> I also tested only one background image, so the behaviour may differ greatly with QR codes contained in different surrounds.
This likely does not matter much. It could theoretically affect binarization near the edges of the code (near module boundaries, depending on how you did the resizing), but in practice as long as the code itself is high-contrast, this is unlikely. The more usual issue is that real images often do not have a proper quiet zone around the code, but that is mostly going to be irrelevant for what you are trying to test here.
> The QR codes are generated to be perfectly rectangular and aligned to the image pixel grid, which is unlikely to happen in the real world.

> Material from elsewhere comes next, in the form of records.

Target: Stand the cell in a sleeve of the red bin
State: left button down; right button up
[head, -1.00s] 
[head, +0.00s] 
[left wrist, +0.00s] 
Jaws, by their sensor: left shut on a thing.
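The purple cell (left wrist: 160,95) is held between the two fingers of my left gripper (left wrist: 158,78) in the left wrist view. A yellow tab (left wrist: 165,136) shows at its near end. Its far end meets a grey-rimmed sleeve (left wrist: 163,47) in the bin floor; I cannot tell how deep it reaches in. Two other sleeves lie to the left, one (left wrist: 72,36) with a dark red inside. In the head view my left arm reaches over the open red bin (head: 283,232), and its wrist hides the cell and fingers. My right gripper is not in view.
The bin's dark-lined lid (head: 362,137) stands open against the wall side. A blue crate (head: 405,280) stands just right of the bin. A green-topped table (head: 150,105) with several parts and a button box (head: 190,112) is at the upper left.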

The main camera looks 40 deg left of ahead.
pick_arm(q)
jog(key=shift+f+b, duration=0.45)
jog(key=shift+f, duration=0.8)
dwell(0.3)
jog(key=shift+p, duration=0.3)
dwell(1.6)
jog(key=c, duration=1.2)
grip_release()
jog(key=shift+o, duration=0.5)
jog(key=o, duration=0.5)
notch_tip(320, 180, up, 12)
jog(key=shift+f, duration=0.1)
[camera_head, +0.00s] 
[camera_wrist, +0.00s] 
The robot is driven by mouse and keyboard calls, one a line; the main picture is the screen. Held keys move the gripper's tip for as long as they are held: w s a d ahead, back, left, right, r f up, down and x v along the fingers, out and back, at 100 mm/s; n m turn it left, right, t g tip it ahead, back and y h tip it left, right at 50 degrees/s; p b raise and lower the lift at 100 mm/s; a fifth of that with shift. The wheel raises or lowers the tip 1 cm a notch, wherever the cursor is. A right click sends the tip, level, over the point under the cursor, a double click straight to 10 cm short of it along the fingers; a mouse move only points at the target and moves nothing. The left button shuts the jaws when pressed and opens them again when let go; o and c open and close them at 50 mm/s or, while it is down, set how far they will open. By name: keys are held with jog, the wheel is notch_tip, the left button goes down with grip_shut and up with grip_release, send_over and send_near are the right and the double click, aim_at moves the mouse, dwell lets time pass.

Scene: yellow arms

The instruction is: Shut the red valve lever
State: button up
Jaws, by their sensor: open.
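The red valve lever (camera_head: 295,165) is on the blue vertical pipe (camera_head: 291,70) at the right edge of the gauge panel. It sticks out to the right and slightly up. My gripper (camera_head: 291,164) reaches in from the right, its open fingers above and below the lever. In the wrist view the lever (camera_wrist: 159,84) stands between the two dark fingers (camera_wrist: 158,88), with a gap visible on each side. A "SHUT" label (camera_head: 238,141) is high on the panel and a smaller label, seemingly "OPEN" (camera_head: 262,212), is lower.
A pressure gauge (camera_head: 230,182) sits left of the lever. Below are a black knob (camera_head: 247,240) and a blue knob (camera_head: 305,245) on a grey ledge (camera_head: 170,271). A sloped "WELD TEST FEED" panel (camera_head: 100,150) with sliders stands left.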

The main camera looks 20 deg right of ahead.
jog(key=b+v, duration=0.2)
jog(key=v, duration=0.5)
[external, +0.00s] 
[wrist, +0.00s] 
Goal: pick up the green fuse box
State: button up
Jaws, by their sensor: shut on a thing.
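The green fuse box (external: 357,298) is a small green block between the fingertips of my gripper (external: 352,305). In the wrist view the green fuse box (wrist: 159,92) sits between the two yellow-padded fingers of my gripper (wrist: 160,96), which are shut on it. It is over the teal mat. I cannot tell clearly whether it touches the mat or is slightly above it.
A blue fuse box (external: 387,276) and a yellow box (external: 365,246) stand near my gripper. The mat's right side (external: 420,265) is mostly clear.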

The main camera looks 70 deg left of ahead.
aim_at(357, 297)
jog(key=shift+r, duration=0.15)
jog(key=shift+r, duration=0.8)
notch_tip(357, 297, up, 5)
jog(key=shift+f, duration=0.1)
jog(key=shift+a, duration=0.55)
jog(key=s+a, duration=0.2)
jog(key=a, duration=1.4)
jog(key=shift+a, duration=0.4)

This is a much bigger deal. A large source of decoding errors for larger versions (for a fixed "field of view") is due to alignment / sampling issues. A lot of work goes into trying to find where the code is in the image and identify the grid pattern, and that is just inherently less reliable for larger versions, particularly if there is projective distortion (so the module size is not constant). The periodic alignment patterns try to keep the number of parameters that can be used to fit this grid roughly constant relative to the number of modules in the grid, but locating those patterns is itself error-prone and subject to false positives (they are not nearly as unique-looking as finder patterns), and the initial global transform estimate has to get pretty close for them to work. I am actually happy that damaging these was not causing you more trouble. This is definitely somewhere that ZBar can be improved. It currently does not use the timing patterns at all, for example. I'm not actually aware of an open-source QR decoder that does.